Wednesday, November 18, 2009 · 10 Comments

I’ve mentioned that I was alive during the Apex of Civilization, as depicted here.

This is a pale shadow, of course, of what the 1980’s really were.  The ’80s were a singular time and place, when rising in the morning to the sounds of Tiffany and climbing into a pair of fluorescent-flecked Keds was considered an acceptable way of life.  An awesome way of life.

I’m not exaggerating when I tell you this was the apex of Western Civilization.  Booming economy, singing Ewoks on the movie screen, Planter’s Cheez Balls on the table,  space shuttle in the sky, Clearly Canadian in the fridge, glitter on the eyelid, Smurfs on the television,  MicroMagic in the freezer, and actual talent required for a career as a country-western musician.  And, according to the  historical document The Cosby Show, racial tension was at an all-time low.

When I grade papers, I stream sitcoms from the era.  They have a soothing effect, the plastic hair clips and belted sweaters banishing the comma splices and heartfelt analysis of “the notorious ancient author, Robert Frost.”  Over the course of about two and a half weeks, I experienced the entire seven-year run of Kate and Allie, which I missed the first time around, for the timelessly artistic reason that it aired after my bedtime.   And at one point I looked up from a run-on sentence and saw the following:

MY SWEATSHIRT.  From 1987.  On my computer screen.

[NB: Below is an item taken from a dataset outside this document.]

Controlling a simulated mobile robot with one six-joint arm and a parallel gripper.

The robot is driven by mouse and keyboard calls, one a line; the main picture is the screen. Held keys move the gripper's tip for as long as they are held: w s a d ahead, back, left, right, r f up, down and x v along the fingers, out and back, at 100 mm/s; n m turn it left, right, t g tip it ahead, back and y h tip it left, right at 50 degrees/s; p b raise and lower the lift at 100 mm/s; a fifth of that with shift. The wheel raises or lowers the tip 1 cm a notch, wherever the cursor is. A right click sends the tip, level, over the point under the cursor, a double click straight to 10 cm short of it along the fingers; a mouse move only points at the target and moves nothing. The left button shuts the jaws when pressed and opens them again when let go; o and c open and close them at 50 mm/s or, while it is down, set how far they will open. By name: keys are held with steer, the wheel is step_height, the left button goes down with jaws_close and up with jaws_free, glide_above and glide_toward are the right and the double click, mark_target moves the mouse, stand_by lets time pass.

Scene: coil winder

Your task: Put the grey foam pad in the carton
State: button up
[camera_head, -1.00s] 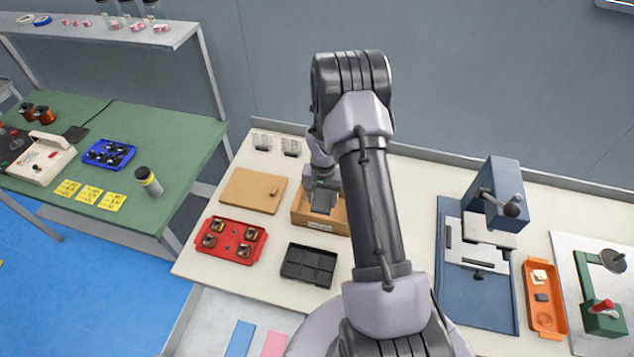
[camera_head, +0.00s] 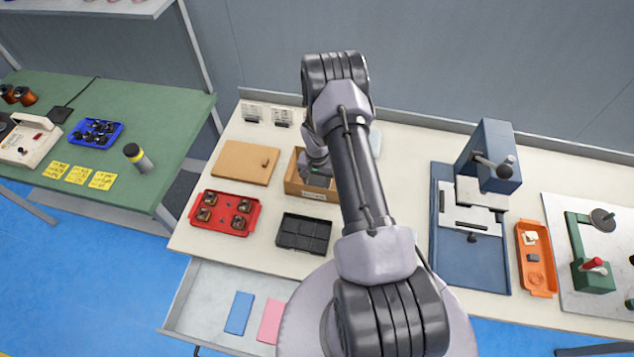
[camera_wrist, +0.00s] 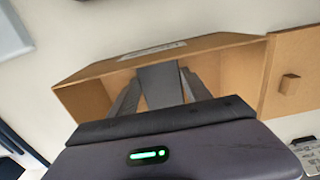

Note the velor!  The scrunchability of the sleeves!  This particular model is red with gold piping, which were my school colors, but I failed to execute quite the accessory puffiness exhibited here without an assist from a plastic headband.  It’s inspiring, but there are still better glories to be found on Newhart, on which I once saw a sweatshirt with shoulder pads.

I saw a lot of little girls and boys dressed in ’80’s garb this Halloween, which, while initially a delightful revisiting of painter’s caps and plastic chunks of earrings, gradually became a source of a horrifying revelation.   So… the ’80’s are now merely a long-ago old-timey decade of costumization occurring sometime between hoop skirts and last week.  It is now like a short fringed skirt or a wide riverboat brim:  An era distilled to a trinket or two purchasable at Claire’s.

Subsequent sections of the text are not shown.